Available data
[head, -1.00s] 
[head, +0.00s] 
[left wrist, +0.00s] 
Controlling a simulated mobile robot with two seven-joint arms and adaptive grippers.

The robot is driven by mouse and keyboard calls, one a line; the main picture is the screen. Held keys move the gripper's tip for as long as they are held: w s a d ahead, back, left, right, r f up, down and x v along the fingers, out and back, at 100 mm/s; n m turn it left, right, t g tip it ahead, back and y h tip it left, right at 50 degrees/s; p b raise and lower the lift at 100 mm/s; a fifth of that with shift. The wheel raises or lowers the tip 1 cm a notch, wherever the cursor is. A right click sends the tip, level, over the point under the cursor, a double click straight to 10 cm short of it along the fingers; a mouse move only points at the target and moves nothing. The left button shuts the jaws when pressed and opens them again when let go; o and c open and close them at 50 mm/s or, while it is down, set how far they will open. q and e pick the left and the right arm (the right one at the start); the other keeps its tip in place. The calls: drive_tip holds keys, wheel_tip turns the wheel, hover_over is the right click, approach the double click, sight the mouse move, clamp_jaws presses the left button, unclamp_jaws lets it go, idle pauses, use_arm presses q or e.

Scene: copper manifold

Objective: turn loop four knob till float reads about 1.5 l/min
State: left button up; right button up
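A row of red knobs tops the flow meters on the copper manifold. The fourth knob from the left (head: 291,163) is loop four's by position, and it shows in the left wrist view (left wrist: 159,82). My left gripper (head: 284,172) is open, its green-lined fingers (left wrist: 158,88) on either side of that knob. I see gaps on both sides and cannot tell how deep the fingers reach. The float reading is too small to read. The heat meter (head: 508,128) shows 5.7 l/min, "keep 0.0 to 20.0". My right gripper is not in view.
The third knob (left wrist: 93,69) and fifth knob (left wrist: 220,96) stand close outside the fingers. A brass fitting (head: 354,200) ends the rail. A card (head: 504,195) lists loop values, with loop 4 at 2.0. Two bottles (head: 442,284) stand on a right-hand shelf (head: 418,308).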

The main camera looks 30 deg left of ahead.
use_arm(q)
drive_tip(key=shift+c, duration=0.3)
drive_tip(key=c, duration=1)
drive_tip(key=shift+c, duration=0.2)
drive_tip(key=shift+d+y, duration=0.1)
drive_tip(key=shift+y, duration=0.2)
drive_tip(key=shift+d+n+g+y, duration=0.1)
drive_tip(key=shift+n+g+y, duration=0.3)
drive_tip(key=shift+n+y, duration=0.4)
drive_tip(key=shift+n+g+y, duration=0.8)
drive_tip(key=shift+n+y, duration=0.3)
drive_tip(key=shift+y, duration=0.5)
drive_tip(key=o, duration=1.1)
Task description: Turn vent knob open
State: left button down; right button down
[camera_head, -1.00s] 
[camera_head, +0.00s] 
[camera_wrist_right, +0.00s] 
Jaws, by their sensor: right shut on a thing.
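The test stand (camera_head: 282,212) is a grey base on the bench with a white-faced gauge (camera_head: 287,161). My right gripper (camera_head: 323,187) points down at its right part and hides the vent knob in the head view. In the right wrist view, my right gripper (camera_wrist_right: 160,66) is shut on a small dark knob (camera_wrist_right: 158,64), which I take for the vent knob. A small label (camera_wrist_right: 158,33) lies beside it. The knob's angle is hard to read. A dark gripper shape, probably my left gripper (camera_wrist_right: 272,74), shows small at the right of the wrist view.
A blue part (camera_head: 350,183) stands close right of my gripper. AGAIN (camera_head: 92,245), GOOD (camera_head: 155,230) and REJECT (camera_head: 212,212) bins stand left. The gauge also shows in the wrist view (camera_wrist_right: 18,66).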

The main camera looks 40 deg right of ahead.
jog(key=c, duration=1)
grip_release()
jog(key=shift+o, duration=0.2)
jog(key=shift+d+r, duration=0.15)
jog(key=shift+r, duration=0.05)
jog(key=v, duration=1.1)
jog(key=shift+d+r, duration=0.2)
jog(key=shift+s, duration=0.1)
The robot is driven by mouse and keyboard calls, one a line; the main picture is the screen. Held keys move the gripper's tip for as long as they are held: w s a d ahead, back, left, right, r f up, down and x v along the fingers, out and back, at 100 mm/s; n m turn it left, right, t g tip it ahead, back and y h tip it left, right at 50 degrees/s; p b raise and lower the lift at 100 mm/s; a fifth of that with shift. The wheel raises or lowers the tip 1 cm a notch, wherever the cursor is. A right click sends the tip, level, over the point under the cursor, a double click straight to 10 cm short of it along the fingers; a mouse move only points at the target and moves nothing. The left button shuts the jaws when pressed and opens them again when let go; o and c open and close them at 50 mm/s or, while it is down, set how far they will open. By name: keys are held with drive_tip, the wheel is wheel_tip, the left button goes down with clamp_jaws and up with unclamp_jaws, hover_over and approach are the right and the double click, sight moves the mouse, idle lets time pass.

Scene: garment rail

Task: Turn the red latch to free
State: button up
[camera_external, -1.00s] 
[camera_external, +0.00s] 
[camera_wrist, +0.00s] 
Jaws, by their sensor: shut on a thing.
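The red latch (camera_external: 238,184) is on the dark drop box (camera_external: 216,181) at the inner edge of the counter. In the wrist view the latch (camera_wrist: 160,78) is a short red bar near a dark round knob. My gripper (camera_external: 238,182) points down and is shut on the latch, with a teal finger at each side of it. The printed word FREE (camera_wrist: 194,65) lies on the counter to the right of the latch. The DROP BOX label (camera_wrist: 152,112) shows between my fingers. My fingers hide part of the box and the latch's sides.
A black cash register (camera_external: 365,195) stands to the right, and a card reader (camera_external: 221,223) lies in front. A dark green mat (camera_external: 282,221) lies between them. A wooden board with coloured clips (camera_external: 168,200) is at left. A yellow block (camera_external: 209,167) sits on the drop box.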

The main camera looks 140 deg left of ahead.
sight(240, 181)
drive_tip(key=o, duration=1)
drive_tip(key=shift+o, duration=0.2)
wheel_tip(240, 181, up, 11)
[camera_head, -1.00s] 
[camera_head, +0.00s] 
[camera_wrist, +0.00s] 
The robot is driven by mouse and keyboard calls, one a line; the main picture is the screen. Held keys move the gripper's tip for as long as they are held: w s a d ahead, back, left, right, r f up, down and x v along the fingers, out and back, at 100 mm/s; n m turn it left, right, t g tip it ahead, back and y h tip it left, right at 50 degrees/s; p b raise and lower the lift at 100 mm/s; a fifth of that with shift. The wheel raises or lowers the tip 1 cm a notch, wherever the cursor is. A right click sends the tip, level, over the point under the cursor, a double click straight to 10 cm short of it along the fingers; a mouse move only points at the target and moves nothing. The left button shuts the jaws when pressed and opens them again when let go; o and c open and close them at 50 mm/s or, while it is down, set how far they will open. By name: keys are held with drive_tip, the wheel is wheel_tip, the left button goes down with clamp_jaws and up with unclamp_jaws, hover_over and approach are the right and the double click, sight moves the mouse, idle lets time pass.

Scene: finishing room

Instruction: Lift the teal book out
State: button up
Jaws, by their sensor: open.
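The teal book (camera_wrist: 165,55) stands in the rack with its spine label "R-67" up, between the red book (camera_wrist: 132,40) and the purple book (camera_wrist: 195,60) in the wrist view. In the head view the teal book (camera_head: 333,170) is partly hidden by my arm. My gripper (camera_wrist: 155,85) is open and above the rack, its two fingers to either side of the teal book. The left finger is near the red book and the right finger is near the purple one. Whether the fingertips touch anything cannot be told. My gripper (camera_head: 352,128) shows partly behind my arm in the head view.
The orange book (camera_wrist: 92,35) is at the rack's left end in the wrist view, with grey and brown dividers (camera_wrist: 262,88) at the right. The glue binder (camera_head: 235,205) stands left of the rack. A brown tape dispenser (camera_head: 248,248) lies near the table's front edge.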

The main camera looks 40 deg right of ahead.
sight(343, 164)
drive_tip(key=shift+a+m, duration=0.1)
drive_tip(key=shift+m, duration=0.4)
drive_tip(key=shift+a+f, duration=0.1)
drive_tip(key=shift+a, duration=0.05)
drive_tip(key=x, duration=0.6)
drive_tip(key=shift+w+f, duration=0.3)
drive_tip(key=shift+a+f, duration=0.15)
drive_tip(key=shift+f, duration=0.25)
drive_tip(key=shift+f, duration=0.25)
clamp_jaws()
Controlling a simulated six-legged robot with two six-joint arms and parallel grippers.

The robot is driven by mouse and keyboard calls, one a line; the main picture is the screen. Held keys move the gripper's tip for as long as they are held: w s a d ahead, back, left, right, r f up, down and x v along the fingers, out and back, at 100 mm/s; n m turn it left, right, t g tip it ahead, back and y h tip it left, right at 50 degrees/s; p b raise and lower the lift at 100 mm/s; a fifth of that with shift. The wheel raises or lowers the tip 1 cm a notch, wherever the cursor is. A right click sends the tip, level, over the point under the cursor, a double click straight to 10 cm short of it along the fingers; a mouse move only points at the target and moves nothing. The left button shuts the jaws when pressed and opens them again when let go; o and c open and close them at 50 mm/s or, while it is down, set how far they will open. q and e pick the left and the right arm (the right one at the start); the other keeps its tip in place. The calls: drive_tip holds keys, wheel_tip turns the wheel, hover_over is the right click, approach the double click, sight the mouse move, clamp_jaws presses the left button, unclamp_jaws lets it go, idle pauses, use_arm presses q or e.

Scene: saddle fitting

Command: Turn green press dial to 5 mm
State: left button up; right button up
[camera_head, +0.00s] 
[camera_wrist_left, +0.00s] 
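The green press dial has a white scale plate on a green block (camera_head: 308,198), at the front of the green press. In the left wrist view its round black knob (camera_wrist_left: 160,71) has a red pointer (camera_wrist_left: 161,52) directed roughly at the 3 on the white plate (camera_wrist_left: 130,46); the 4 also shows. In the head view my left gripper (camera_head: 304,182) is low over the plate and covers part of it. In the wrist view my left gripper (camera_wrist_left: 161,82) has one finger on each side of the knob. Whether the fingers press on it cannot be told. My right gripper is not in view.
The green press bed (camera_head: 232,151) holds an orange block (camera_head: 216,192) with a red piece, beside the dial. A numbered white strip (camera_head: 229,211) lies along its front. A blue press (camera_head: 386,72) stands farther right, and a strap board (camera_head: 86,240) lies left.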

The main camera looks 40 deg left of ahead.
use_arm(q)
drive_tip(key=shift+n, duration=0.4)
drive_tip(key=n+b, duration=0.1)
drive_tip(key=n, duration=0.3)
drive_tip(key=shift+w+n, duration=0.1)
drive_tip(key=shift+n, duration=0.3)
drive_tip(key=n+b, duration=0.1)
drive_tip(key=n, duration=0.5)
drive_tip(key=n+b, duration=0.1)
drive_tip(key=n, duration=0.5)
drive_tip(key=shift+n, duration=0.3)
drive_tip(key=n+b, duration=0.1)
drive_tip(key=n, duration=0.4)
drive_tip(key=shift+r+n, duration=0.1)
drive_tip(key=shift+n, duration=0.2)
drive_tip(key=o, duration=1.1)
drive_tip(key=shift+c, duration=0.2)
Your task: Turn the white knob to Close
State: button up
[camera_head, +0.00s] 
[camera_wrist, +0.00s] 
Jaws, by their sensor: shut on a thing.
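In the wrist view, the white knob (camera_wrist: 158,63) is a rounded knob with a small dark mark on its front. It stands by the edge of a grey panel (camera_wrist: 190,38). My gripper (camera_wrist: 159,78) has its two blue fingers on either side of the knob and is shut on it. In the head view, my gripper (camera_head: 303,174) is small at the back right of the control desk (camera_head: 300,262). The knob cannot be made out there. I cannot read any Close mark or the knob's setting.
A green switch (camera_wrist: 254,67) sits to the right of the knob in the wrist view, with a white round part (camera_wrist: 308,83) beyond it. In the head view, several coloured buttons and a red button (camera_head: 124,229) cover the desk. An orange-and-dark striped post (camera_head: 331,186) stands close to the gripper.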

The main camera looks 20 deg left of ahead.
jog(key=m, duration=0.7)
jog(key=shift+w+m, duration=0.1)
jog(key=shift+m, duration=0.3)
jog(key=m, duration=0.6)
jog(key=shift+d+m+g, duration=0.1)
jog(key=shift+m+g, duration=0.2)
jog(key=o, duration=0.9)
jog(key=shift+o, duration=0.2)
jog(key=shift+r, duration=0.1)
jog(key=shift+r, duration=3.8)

Goal
Only the lines from the opening of the material through the line with "Controlling a simulated mobile" should be echoed, exactly as written.

Written response
[head, -1.00s] 
[head, +0.00s] 
[left wrist, +0.00s] 
Controlling a simulated mobile robot with two seven-joint arms and adaptive grippers.

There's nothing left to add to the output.